**Written instruction**: For each line in the data below that holds "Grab", return a copy.

**The input**:
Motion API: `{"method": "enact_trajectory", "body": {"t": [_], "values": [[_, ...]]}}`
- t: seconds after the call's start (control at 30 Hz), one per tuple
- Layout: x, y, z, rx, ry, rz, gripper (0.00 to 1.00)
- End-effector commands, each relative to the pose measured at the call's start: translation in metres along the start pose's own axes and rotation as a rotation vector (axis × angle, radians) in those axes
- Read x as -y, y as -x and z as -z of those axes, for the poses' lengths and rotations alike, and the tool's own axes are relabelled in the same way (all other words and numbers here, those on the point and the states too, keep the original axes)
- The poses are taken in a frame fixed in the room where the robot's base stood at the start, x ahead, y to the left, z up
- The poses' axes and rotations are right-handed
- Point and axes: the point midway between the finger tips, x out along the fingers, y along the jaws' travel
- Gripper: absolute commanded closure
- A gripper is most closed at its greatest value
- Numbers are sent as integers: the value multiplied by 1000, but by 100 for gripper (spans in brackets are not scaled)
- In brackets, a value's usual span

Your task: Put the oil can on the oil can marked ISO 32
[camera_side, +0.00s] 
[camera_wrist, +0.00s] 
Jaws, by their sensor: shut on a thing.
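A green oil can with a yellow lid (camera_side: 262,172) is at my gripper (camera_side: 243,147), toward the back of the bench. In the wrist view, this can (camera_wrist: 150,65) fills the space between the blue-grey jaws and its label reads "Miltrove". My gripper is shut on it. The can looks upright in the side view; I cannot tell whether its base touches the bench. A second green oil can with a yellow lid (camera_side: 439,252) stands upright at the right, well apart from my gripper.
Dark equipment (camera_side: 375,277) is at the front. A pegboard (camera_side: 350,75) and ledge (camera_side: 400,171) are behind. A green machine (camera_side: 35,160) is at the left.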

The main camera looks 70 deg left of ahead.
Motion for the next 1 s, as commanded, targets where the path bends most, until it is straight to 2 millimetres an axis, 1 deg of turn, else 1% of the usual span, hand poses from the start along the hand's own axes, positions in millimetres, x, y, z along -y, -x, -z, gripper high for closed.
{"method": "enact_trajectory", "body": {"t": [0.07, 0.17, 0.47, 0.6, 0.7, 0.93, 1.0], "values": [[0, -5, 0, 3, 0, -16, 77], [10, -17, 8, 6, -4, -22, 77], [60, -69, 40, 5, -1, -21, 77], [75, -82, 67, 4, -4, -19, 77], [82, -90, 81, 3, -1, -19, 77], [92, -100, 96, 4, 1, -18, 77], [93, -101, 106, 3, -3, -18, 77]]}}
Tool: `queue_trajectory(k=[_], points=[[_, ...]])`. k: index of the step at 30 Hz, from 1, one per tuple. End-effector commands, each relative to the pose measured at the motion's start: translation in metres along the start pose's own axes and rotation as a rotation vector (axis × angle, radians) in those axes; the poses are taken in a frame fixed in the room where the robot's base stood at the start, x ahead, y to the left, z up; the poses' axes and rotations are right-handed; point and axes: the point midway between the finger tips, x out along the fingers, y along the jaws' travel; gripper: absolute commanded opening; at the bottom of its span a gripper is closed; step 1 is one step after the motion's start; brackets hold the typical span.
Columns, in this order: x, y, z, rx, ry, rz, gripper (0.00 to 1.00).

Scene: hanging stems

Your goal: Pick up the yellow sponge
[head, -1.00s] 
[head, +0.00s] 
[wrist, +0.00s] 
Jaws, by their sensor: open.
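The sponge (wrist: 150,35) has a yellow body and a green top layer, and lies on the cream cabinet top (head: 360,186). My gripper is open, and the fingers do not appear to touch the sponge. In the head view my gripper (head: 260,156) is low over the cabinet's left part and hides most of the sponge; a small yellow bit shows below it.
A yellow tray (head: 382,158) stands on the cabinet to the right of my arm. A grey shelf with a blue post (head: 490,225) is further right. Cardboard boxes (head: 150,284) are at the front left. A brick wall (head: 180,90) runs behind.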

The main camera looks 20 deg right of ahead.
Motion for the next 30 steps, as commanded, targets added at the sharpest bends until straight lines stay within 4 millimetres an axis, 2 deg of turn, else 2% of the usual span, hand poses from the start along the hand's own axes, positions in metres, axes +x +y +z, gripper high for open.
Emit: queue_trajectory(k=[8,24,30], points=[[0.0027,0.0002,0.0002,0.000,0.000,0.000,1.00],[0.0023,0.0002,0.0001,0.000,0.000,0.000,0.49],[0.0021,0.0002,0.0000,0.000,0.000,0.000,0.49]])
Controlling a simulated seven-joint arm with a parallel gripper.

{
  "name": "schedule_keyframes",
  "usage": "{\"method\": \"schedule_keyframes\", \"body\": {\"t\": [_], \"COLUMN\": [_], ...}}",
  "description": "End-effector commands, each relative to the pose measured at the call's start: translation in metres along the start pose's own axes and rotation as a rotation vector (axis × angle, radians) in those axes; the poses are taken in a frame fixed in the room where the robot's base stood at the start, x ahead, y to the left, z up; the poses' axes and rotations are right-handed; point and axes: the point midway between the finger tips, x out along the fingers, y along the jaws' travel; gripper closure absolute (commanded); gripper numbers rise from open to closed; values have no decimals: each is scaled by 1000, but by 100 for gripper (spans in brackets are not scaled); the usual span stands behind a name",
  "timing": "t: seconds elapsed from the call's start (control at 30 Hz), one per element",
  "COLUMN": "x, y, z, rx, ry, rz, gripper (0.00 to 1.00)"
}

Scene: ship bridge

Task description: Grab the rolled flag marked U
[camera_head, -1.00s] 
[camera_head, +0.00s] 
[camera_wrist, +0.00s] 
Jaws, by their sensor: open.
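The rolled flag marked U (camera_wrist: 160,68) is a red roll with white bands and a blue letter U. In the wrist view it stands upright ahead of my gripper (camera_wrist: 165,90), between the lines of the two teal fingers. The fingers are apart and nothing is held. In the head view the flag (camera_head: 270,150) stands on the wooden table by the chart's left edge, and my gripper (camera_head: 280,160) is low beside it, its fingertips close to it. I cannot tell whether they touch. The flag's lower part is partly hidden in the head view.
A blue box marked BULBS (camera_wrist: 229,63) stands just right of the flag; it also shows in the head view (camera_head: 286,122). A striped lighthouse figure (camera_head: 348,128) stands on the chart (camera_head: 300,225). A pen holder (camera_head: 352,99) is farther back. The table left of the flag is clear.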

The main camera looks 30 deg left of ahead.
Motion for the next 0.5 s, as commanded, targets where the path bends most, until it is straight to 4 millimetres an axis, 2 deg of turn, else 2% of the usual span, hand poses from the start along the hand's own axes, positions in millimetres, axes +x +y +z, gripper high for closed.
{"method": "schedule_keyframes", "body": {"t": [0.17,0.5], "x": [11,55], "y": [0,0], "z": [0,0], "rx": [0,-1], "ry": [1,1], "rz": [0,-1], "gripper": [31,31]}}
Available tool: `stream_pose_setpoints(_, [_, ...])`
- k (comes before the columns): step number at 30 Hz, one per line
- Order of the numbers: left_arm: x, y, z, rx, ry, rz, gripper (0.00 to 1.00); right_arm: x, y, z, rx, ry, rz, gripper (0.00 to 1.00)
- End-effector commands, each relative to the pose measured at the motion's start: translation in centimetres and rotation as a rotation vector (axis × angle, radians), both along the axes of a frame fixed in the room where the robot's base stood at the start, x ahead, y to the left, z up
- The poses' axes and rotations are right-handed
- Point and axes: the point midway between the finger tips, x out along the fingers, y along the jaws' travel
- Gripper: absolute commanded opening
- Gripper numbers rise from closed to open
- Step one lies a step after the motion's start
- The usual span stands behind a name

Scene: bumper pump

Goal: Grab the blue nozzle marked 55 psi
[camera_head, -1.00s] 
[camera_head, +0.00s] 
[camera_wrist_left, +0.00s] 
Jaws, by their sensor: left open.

**Task output**:
Task description: Grab the rolled flag marked U
Goal: Grab the blue nozzle marked 55 psi

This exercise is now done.